Discussion in 'Setup & Repair [DB]' started by Cyrus Pansch, May 2, 2006.


  1. Cyrus Pansch

    Cyrus Pansch

    Apr 13, 2006
    Hey there,

    I'm currently reconstructing an old German made bass of poor quality (Inked Puffering). This is my first bass and I would like to set the neck, but am awfully nervous. Can anyone recommend a decent yet affordable (cheap) Luther in the Minneapolis or Minnesota area?

    Thanks for all your help!

    Cy
     
  2. KSB - Ken Smith

    KSB - Ken Smith Banned Commercial User

    Mar 1, 2002
    Perkasie, PA USA
    Owner: Ken Smith Basses, Ltd.
    I tried out a Bass with scratched Purfling in NY a few years ago. It was 140k. I have an old English Bass with painted Purfling from about c1800. That was common back then. Interested to know the price to proove it's not a cheap feature to have inked Purfling?

    Many old and many great Basses were made without purfling and left blank, painted or scratched in. If it's a Cheap Bass, then that's not the reason why.

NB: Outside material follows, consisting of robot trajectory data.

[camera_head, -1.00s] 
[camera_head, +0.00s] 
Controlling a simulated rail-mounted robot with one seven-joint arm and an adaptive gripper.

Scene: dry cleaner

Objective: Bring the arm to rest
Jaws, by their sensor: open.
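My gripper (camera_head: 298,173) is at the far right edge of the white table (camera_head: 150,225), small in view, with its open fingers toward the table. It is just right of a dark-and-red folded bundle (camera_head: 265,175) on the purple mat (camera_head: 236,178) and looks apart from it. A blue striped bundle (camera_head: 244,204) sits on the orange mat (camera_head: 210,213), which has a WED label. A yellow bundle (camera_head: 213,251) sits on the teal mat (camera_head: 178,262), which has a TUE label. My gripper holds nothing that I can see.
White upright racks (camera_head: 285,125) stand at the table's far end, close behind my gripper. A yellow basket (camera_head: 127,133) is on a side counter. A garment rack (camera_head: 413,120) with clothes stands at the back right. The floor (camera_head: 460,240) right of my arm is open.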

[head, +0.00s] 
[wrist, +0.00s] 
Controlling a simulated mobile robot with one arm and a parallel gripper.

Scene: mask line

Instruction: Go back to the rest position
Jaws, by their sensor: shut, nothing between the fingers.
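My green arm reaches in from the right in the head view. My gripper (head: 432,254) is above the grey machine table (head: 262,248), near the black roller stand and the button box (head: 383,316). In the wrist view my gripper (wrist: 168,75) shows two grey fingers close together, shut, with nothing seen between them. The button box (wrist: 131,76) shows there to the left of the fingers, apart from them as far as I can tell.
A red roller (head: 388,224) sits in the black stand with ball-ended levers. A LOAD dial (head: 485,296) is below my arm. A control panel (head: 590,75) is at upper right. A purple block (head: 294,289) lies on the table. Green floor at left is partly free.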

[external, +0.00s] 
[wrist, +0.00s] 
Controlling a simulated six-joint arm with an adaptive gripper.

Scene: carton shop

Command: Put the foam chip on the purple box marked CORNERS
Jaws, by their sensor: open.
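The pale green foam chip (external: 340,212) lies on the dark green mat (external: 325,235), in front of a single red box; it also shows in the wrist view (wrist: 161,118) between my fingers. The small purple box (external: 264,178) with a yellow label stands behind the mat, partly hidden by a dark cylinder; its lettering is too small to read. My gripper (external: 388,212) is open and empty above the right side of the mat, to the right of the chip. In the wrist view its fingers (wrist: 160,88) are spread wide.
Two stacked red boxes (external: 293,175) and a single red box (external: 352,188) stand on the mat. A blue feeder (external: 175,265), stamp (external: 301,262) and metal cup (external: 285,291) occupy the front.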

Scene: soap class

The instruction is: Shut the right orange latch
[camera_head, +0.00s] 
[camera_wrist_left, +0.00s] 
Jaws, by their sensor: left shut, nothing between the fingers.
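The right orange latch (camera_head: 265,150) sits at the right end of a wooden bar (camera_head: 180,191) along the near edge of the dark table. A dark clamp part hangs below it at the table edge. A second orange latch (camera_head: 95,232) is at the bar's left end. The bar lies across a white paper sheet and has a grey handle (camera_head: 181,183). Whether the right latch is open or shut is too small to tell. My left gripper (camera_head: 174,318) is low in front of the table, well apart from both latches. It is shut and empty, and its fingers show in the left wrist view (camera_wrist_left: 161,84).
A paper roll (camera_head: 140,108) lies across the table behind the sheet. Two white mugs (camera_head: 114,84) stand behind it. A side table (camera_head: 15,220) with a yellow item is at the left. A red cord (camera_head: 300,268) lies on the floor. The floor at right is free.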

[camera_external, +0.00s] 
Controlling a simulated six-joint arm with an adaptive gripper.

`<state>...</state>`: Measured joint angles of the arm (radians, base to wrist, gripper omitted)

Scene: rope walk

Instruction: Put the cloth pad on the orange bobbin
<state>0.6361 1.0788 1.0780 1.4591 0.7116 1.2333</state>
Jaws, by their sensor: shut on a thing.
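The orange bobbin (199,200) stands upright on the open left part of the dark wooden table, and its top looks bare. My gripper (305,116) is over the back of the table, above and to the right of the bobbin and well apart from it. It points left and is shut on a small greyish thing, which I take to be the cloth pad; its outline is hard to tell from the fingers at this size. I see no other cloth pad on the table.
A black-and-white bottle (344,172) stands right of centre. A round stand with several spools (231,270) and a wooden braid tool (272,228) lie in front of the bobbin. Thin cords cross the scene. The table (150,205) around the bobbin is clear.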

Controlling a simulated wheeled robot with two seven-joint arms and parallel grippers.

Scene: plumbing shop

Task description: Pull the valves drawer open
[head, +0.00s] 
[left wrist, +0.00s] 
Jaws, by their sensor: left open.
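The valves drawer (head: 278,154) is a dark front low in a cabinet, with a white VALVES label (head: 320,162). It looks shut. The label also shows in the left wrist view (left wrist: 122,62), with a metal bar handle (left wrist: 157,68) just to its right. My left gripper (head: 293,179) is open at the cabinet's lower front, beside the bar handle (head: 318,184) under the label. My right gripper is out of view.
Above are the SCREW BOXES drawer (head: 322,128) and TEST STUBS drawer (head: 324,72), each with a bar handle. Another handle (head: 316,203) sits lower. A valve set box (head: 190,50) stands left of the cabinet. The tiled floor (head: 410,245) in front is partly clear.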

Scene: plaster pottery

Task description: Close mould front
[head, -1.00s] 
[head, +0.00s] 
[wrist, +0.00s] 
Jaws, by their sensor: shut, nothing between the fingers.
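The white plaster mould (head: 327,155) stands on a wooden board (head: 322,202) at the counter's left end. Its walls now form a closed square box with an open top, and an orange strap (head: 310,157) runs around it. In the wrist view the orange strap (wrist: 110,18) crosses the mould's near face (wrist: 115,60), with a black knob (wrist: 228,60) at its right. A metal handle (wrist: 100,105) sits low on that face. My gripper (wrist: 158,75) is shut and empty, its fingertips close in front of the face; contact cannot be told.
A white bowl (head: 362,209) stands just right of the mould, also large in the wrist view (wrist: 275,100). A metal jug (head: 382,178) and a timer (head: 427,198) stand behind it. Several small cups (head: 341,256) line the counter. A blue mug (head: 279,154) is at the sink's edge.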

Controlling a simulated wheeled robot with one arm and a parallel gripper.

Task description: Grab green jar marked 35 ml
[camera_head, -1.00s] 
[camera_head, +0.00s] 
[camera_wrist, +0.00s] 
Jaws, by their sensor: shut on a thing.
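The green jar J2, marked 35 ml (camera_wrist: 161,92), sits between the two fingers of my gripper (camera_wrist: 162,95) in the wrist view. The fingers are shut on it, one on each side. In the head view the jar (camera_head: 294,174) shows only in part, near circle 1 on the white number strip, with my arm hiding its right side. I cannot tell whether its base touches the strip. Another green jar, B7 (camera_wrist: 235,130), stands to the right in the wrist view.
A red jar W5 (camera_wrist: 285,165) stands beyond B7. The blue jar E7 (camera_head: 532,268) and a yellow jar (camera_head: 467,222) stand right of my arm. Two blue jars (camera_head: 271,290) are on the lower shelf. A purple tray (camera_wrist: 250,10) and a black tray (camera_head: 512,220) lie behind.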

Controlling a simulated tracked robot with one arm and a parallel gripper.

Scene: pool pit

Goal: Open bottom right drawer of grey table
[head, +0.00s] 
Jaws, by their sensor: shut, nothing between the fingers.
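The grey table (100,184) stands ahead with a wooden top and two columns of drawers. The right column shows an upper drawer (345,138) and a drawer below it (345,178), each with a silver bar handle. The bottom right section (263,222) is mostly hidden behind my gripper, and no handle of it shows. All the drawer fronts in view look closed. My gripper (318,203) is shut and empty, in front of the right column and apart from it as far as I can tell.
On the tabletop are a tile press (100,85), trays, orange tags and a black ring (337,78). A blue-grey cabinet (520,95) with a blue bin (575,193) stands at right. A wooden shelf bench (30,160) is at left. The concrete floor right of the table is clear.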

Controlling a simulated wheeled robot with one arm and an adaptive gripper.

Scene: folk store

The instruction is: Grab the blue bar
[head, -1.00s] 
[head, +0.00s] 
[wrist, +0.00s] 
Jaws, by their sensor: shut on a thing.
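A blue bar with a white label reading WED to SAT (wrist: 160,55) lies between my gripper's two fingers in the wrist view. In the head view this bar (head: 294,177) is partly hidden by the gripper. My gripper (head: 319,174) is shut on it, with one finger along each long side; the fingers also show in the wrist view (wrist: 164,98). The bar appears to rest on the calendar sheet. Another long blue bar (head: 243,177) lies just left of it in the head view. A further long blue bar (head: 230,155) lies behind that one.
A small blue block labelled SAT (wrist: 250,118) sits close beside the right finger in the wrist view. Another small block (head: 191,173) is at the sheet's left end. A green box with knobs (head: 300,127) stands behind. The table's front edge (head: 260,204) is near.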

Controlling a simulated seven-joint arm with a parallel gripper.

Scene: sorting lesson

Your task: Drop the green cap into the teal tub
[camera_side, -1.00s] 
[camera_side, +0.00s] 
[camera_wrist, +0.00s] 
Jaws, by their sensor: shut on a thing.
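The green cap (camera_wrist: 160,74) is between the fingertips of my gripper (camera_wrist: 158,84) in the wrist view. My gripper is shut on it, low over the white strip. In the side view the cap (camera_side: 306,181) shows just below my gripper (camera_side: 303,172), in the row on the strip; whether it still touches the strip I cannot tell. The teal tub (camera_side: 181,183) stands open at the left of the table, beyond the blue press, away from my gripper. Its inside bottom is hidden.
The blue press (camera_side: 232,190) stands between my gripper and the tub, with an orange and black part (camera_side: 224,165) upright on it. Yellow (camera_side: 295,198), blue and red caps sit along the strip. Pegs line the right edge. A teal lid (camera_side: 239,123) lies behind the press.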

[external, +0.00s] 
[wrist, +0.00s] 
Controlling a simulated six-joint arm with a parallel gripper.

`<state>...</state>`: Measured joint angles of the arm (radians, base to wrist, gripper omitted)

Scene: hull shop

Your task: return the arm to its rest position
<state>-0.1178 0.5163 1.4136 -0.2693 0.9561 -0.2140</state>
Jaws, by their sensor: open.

By the way, my Batchelder and Martini are un-purfled as well and my Prescott was cut down beautifully and only scratched lines were put in where the Purfling would be.
     
  3. Cyrus Pansch

    Cyrus Pansch

    Apr 13, 2006
    Hey Ken,

    Wow, that's pretty interesting - I always figured that because it's inked and not carved it would just be a piece. I just emailed you some pictures of it at support@kensmithbasses.com. Let me know whatcha think... I know if you saw what I was doing to this thing you would probably punch me in the face, but regardless please let me know if you can guess a maker, the year, ext... My guess is that it was made for Export (tag is written in English but says made in Germany) between the 1890's and 1920's. It was painted brown by my old College - University of Minnesota Morris Theater Dept about 30 Years ago so i unfortunatly had to strip it down to the white. Thanks again for your help!!!

    Cy
     
  4. KSB - Ken Smith

    KSB - Ken Smith Banned Commercial User

    Mar 1, 2002
    Perkasie, PA USA
    Owner: Ken Smith Basses, Ltd.
    You should try putting the Pics up here. If you stripped the Bass, how is it I can still see the Purfling lines if it was paint?

    The Back is flat with 4 hefty cross bars. Do yourself a favor and trim the ends so they end short of the ribs. Ask Arnold about this. If a seam pops, it will be alot easier to re-glue if the Bar is not in the way.

    I see this Bass as a German or Czech Bass about 100 years old or so, give or take like you guessed. Nice touch you put on the button repair but not traditional. Hopefully it will not get pulled up or crack as the neck/Back moves thru the seasons.
     
  5. Cyrus Pansch

    Cyrus Pansch

    Apr 13, 2006
    Hey Ken, Thanks for you suggestions, very helpful.

    I was wondering how to go about putting up pic's here. Don't you have to post them on a website or something, if you know please pass on the knowledge? I would love to put up a bunch of these picture to show the progress of this project and get more insight from you pro's.

    Anyways, the reason you can still see the purfling lines is because they are not paint, but rather inked with a sharp pen or something to make the lines penetrate the wood. Thus when I sanded it still showed well - however in some spots the purfling lines have completely disappeared.

    As you also suggested - I have already trimmed the ends of all the crossbars and also replaced the spine (wood strips in-between the crossbars, I think) - I had to do a couple of patches where the wood was badly, badly split on the back. Do you think I'm going to have major problems in the future because I didn't used the properly aged maple wood's to patch (dimetions of patch: 1 cm x 10cm). The first thing I'm going to buy after I finish this thing is a humidifier and a de-humidifier.

    I also know what you mean about my button repair. With the original button completely broken off I wanted to patch the open space and replace the button at the same time. After many hours of worrying if this will work or hurt the bass in the long run, I just decided to go for it and see what happens... So far so good right now, and as long as I can get the neck reset properly and securely. (underneath it's as solid as a rock with a new spine and the majority of the patch is under the neck block. The only thing that's sucked about this is the Black Opal stone I inlayed in has already cracked due to the pressure and heat of polishing... Oh'well if that's all I'm getting away with I'll take it.

    Sorry I'm not a very traditional person - I also had some calligraphy done telling the story or me finding it and reconstructing it... I figure this is my bass, and it would be a shame not to personalize it in some way.